Recorded robot episodes

((

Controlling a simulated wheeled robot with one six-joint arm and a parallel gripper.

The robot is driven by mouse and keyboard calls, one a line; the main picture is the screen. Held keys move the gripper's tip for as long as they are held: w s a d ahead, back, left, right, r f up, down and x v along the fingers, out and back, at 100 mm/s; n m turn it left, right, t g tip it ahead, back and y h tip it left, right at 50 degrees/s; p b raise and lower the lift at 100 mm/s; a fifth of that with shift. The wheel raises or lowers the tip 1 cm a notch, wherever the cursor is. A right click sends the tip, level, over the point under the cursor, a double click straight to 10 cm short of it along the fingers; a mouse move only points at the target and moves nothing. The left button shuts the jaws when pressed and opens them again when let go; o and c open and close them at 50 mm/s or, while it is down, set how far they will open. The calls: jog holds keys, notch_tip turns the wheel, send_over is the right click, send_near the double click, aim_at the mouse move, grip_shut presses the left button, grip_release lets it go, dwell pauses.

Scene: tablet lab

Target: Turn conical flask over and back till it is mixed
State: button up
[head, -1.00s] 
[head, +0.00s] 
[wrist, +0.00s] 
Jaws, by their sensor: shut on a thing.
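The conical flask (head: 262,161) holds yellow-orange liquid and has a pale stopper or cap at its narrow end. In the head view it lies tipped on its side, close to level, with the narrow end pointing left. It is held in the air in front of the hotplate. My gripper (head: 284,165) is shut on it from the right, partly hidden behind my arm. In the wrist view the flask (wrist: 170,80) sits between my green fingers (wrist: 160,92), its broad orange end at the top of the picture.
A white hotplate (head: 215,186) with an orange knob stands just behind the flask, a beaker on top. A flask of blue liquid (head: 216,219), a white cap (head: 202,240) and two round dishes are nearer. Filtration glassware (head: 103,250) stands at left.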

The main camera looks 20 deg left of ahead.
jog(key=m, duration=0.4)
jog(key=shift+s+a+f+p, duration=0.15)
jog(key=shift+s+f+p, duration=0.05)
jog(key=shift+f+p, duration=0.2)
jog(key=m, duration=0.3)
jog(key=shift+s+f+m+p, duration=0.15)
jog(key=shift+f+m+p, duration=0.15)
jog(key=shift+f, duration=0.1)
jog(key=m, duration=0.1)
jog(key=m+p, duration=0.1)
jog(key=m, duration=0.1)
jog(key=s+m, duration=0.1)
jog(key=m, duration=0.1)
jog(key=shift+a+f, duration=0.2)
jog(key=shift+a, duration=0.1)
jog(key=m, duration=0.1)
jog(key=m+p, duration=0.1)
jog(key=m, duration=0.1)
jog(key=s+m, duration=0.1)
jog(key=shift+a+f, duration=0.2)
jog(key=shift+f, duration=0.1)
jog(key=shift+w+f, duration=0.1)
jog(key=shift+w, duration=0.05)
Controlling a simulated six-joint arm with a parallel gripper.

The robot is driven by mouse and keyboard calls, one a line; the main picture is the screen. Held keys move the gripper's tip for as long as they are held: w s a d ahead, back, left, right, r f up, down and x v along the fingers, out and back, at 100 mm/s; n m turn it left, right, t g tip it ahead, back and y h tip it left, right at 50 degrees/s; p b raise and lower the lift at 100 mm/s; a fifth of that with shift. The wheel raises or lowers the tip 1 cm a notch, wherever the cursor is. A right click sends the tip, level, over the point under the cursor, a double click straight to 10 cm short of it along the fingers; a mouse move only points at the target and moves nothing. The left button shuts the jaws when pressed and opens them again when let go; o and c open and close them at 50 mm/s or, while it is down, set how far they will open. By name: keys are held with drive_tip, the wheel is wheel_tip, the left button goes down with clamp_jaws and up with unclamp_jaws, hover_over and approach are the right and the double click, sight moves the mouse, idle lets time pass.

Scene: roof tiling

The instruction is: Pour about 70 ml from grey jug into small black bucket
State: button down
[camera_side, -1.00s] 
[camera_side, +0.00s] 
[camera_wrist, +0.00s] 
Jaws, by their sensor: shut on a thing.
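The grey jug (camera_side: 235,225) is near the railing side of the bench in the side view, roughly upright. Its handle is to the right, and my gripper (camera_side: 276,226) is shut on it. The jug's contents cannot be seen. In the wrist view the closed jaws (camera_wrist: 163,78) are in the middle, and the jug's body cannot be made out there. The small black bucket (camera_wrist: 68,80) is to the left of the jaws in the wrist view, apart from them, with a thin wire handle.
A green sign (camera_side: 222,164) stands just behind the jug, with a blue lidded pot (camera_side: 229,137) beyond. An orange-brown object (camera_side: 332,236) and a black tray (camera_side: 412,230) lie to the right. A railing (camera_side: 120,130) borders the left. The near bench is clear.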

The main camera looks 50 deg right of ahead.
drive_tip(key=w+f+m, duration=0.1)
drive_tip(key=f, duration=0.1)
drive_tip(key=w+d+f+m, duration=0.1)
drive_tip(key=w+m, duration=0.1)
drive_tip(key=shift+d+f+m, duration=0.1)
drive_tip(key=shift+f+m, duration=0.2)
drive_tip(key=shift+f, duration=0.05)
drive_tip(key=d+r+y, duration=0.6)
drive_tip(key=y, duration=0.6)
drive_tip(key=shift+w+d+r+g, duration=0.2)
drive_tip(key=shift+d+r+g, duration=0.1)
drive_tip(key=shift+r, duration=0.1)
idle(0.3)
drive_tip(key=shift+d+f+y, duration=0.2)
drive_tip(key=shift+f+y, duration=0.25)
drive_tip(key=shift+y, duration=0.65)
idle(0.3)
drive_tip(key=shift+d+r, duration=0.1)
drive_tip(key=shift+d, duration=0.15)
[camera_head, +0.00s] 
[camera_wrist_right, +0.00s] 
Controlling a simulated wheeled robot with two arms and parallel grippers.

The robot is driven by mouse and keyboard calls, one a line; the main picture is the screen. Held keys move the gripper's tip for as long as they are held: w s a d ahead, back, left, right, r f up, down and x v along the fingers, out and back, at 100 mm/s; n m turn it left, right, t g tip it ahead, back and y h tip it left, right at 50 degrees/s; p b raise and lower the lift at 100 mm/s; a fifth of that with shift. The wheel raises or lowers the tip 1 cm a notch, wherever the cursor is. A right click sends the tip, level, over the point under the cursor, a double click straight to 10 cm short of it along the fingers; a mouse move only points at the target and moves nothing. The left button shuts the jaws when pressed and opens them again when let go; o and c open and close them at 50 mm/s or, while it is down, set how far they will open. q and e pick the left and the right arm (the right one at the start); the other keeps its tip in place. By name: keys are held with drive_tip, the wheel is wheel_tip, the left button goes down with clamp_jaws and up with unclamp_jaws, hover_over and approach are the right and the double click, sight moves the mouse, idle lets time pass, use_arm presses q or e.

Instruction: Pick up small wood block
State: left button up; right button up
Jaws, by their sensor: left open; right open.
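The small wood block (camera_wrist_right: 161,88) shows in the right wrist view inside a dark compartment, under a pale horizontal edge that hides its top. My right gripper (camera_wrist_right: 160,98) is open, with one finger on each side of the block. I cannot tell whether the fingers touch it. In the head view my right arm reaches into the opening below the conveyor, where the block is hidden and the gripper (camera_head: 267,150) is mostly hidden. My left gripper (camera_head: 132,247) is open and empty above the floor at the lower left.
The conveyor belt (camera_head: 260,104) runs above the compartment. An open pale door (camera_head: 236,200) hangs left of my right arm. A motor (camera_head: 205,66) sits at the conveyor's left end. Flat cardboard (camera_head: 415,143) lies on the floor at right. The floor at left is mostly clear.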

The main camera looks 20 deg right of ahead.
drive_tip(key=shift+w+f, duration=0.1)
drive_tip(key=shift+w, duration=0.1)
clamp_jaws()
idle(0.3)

))

■ **WRITTEN PROBLEM**
Print only the run of lines that begins with the line containing "Scene: roof tiling" and ends with the line containing "[camera_wrist, +0.00s]", both included, exactly as they read.

■ **FINAL ANSWER**
Scene: roof tiling

The instruction is: Pour about 70 ml from grey jug into small black bucket
State: button down
[camera_side, -1.00s] 
[camera_side, +0.00s] 
[camera_wrist, +0.00s] 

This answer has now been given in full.